* START INFORMATION SUPPLIED *

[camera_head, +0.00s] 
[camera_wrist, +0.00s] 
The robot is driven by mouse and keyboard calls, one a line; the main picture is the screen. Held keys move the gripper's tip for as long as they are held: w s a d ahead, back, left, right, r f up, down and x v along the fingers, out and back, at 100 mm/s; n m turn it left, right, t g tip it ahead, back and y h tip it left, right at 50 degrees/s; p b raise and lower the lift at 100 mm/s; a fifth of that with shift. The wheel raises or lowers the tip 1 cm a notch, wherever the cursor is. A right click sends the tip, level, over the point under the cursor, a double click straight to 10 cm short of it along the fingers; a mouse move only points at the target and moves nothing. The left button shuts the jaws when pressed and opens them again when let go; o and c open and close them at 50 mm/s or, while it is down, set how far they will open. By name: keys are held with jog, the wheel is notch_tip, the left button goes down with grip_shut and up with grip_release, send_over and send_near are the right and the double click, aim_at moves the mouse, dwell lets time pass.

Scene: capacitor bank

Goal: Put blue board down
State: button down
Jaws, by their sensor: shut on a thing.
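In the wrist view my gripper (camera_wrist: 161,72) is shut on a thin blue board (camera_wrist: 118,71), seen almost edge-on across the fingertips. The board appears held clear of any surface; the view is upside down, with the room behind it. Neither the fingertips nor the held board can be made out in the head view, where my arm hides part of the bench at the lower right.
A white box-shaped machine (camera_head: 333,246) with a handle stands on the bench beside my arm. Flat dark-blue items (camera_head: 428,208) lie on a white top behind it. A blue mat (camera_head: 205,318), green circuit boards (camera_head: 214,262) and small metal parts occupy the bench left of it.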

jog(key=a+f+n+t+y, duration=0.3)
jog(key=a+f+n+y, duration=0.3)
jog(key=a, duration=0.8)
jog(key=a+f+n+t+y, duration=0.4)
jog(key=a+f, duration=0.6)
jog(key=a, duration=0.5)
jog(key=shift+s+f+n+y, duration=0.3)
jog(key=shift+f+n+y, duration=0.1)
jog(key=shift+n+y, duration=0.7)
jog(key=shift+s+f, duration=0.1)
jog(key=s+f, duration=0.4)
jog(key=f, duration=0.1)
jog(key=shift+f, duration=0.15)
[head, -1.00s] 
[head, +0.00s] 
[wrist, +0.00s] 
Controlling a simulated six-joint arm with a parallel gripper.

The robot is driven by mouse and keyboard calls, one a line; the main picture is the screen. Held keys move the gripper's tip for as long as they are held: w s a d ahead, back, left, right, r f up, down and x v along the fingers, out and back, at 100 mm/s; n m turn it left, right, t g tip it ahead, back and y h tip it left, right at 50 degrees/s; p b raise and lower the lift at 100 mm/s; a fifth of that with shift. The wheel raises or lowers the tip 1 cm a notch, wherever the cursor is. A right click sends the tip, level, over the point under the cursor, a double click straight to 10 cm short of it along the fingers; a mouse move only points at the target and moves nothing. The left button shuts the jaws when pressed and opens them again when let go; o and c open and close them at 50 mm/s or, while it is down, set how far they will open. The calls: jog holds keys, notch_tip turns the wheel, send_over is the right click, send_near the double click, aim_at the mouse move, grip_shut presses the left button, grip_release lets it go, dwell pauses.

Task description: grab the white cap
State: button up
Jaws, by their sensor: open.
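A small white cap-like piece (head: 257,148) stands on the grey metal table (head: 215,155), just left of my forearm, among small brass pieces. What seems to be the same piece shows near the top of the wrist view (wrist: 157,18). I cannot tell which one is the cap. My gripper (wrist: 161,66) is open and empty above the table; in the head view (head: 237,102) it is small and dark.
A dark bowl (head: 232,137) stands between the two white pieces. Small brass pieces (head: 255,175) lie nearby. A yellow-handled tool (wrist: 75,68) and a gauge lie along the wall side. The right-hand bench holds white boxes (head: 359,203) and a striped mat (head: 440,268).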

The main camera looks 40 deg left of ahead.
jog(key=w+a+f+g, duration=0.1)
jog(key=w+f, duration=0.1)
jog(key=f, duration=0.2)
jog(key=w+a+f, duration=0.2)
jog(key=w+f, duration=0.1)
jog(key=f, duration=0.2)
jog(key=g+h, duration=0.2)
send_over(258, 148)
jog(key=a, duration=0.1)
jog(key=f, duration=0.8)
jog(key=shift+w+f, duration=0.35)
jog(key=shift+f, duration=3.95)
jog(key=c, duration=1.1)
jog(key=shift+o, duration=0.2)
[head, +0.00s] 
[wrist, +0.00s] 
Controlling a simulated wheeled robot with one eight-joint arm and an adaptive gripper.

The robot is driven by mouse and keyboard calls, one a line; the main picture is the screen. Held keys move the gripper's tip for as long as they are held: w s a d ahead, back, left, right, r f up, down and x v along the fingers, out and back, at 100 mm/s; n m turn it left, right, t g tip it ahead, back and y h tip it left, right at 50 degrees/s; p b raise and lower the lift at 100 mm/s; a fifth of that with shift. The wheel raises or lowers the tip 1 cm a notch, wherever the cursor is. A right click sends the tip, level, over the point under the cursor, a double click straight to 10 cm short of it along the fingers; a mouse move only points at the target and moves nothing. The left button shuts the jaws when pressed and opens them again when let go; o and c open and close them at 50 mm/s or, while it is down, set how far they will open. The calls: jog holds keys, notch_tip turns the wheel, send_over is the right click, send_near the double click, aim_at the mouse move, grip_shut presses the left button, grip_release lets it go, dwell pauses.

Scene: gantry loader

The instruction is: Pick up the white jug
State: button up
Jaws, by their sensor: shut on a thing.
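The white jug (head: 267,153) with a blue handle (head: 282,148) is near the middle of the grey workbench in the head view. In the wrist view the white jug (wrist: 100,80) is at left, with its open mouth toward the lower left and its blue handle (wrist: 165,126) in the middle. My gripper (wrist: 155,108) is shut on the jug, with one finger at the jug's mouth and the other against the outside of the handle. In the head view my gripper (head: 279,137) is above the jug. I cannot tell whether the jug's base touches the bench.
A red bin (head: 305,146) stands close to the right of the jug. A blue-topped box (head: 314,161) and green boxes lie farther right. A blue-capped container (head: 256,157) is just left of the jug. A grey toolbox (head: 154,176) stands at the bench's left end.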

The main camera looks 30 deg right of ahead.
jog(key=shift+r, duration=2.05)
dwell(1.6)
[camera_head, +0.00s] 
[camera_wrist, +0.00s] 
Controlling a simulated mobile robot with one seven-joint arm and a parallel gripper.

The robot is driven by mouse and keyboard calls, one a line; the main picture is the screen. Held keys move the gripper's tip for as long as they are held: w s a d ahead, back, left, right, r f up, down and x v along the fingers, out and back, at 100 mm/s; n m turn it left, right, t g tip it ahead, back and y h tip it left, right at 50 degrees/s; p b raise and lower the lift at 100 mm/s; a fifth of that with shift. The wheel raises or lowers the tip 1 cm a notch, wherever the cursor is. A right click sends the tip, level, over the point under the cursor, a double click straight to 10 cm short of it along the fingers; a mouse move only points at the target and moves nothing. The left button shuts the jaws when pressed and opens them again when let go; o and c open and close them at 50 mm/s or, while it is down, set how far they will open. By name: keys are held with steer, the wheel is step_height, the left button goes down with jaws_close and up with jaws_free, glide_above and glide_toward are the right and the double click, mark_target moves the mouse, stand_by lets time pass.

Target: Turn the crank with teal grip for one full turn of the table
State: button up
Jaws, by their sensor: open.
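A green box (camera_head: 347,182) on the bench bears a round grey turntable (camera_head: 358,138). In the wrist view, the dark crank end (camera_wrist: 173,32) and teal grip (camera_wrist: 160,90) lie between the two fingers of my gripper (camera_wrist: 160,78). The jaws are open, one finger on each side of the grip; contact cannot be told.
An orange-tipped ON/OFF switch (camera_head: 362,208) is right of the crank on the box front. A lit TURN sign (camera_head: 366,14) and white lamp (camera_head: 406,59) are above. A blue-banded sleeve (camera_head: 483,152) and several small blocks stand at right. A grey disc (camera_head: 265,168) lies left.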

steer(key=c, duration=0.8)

* END INFORMATION SUPPLIED *
* START INFORMATION SUPPLIED *

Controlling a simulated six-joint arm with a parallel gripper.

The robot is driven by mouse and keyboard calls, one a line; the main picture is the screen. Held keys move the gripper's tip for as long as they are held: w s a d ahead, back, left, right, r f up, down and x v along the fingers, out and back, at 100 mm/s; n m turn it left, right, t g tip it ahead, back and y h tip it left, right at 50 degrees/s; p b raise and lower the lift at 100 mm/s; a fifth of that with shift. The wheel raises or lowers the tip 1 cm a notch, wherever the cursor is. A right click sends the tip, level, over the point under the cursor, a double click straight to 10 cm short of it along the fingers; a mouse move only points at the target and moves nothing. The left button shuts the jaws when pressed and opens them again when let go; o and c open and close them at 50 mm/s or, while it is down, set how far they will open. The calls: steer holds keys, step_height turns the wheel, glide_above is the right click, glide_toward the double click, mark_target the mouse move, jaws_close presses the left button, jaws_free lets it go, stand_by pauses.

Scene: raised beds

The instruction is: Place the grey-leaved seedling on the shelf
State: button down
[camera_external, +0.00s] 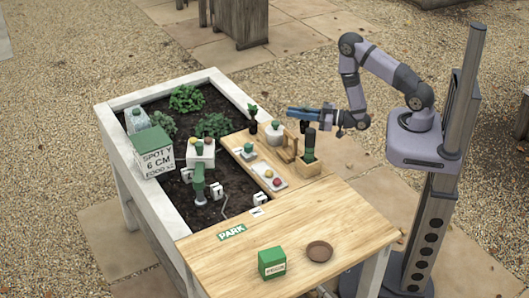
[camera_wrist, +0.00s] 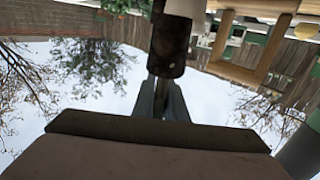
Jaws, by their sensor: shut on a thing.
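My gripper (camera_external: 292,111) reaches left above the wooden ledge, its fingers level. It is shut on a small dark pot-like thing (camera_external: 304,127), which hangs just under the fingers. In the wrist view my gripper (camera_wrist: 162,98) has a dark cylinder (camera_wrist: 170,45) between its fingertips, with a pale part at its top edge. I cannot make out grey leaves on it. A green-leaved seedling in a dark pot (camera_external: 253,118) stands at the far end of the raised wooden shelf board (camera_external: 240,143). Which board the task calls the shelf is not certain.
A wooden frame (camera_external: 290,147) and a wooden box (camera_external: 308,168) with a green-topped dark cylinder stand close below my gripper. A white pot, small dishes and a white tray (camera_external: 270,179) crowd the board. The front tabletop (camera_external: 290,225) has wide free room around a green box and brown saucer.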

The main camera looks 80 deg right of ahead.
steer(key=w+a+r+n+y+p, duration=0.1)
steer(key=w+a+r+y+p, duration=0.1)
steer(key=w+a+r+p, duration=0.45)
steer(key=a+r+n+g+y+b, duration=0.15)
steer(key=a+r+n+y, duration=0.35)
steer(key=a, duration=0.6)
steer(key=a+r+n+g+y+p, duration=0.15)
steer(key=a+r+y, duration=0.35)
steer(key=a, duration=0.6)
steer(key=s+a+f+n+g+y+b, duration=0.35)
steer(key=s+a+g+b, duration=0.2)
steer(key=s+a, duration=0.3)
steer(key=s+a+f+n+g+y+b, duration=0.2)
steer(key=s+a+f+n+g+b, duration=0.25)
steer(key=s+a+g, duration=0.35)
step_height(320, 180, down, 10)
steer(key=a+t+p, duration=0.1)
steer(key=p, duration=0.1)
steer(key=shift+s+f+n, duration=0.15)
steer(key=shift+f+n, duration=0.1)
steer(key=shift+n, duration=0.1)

* END INFORMATION SUPPLIED *

:: EXERCISE DETAILS ::
Retype verbatim the lines that run from the line containing "Controlling a simulated wheeled" to the line containing "Controlling a simulated mobile", both inclusive, and no others.

:: WRITTEN SOLUTION ::
Controlling a simulated wheeled robot with one eight-joint arm and an adaptive gripper.

The robot is driven by mouse and keyboard calls, one a line; the main picture is the screen. Held keys move the gripper's tip for as long as they are held: w s a d ahead, back, left, right, r f up, down and x v along the fingers, out and back, at 100 mm/s; n m turn it left, right, t g tip it ahead, back and y h tip it left, right at 50 degrees/s; p b raise and lower the lift at 100 mm/s; a fifth of that with shift. The wheel raises or lowers the tip 1 cm a notch, wherever the cursor is. A right click sends the tip, level, over the point under the cursor, a double click straight to 10 cm short of it along the fingers; a mouse move only points at the target and moves nothing. The left button shuts the jaws when pressed and opens them again when let go; o and c open and close them at 50 mm/s or, while it is down, set how far they will open. The calls: jog holds keys, notch_tip turns the wheel, send_over is the right click, send_near the double click, aim_at the mouse move, grip_shut presses the left button, grip_release lets it go, dwell pauses.

Scene: gantry loader

The instruction is: Pick up the white jug
State: button up
Jaws, by their sensor: shut on a thing.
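The white jug (head: 267,153) with a blue handle (head: 282,148) is near the middle of the grey workbench in the head view. In the wrist view the white jug (wrist: 100,80) is at left, with its open mouth toward the lower left and its blue handle (wrist: 165,126) in the middle. My gripper (wrist: 155,108) is shut on the jug, with one finger at the jug's mouth and the other against the outside of the handle. In the head view my gripper (head: 279,137) is above the jug. I cannot tell whether the jug's base touches the bench.
A red bin (head: 305,146) stands close to the right of the jug. A blue-topped box (head: 314,161) and green boxes lie farther right. A blue-capped container (head: 256,157) is just left of the jug. A grey toolbox (head: 154,176) stands at the bench's left end.

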The main camera looks 30 deg right of ahead.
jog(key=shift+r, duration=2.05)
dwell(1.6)
[camera_head, +0.00s] 
[camera_wrist, +0.00s] 
Controlling a simulated mobile robot with one seven-joint arm and a parallel gripper.

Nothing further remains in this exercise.